College SportsUniversity of Cincinnati


Legendary tennis player, former UC star Tony Trabert is dead at the age of 90

Posted at 2:30 PM, Feb 04, 2021
and last updated 2021-02-04 16:09:34-05

CINCINNATI — International Tennis Hall of Famer Tony Trabert has died at the age of 90, according to the University of Cincinnati.

Trabert, a former UC and Walnut Hills standout, had one of the most distinguished tennis careers in the sport's history.

Trabert was introduced to tennis on the courts at Bond Hill Park near his childhood home and would go on to be the No. 1 ranked amateur player in the world while winning 10 major championships.

“Athletics has lost one of its all-time greats,” UC Director of Athletics John Cunningham said.

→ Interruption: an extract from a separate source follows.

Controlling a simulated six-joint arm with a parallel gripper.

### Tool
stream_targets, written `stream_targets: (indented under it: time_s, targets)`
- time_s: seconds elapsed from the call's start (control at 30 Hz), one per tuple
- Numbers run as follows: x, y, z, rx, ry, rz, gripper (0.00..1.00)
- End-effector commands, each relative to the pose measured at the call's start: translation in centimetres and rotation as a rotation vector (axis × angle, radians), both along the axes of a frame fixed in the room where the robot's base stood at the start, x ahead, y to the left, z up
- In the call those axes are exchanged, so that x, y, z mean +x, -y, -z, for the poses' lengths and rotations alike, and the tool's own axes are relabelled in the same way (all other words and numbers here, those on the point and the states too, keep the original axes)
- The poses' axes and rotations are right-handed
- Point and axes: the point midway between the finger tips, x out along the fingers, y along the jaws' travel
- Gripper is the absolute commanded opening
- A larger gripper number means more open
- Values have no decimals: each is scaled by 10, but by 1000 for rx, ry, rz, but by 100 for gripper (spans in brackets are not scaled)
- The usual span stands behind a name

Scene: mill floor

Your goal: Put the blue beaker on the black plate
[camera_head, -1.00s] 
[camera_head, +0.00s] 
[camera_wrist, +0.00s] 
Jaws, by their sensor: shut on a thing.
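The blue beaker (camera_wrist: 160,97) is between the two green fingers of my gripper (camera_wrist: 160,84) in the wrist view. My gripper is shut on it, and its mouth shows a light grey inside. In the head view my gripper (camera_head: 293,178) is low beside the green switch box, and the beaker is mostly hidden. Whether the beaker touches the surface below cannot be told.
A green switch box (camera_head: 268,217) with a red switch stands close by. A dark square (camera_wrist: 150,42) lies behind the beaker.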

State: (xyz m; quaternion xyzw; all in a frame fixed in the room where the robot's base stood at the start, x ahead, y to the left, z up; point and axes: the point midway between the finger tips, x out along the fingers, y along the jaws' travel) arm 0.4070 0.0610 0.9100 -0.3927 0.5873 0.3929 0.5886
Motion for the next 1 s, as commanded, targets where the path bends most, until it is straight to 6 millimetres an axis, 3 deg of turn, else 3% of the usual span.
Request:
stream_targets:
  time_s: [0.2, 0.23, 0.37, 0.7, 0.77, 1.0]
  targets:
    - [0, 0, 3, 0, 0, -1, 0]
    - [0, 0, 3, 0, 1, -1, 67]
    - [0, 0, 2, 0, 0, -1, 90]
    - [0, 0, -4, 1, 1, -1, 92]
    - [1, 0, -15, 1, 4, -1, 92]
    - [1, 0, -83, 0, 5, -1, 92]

“Tony Trabert’s path from UC to top of the tennis world and beyond demonstrates the ability of college athletics to propel a student-athlete to go out and change the world. Through it all, he represented the Bearcats with class, honor and dignity. Our thoughts are with his family and friends.”

Trabert was the Wimbledon singles champion in 1955, a two-time French Open singles champion (1954, 1955) and a two-time U.S. Championships (later U.S. Open) singles champion (1953, 1955) among several other titles and honors in his career.

“The world knew Tony for his excellence in tennis, from his remarkable career to his Davis Cup success as a player and captain to being the voice of the US Open during his decades with CBS Sports,” said Western & Southern Open Tournament Director J. Wayne Richmond.

“Tony’s impact went far beyond the court, in particular to those who knew him closely. He was so proud of his Cincinnati roots and was always a loyal supporter of the tournament here."

The UC Athletics Hall of Famer was the NCAA singles champion at UC in 1951 and the runner-up in doubles.

He was also the starting guard on the 1951 UC basketball team that participated in the National Invitation Tournament.

Trabert was a six-time winner of the Tri-State Tennis Tournament, what is today known as the Western & Southern Open.

His 1951 singles title came with a win in the final over his friend, idol, mentor and fellow Cincinnatian Bill Talbert. Trabert also won the singles title in 1953 to go with four doubles titles (1949, ’51, ’53, ’55).

Trabert, a 1948 Walnut Hills graduate, was a member of the United States Davis Cup teams from 1951-55. He was a captain of five U.S. Davis Cup teams (1953, 1976-80).

He was United States Hardcourt singles champion (1954), doubles champion (1950, 1953) and National Indoor singles and doubles champion (1955).

Trabert’s 1955 campaign is still considered one of the greatest single seasons in tennis history.

Over 23 tournaments in 1955, Trabert won 18 singles titles while compiling a record of 106-7. He also won more than a dozen doubles titles that season.

In August of that year, he was featured on the cover of Sports Illustrated.

He was named to the Hamilton County Hall of Fame (1968), the National Lawn Tennis Hall of Fame (1970), the College Tennis Hall of Fame (1983), and the Cincinnati Tennis Hall of Fame (2002).

Trabert was inducted into the Cincinnati Public Schools Athletic Hall of Fame in 2010.

He was the first Ohio high school tennis player to win three consecutive state singles titles. He did not lose a single match in high school or college career, according to his CPS biography.

"CPS and the Cincinnati community has lost a local legend and tennis hall of famer, Tony Trabert," said CPS athletics manager Josh Hardin.

"His dedication to the sport of tennis always shined brightly as a player and a broadcaster. He was a true ambassador for tennis. Tony was extremely loyal and passionate to the city of Cincinnati and his alma maters, UC and Walnut Hills."

Trabert, who lived in Ponte Vedra Beach, Fla., was inducted into the International Tennis Hall of Fame in 1970 and later served as its president.

He spent 30 years as a television commentator for CBS Sports and became known as the "voice of the U.S. Open." He was also inducted into the Ohio High School Athletic Association Circle of Champions several years ago.

Trabert is survived by his wife of more than 30 years, Vicki, 14 grandchildren and six great-grandchildren.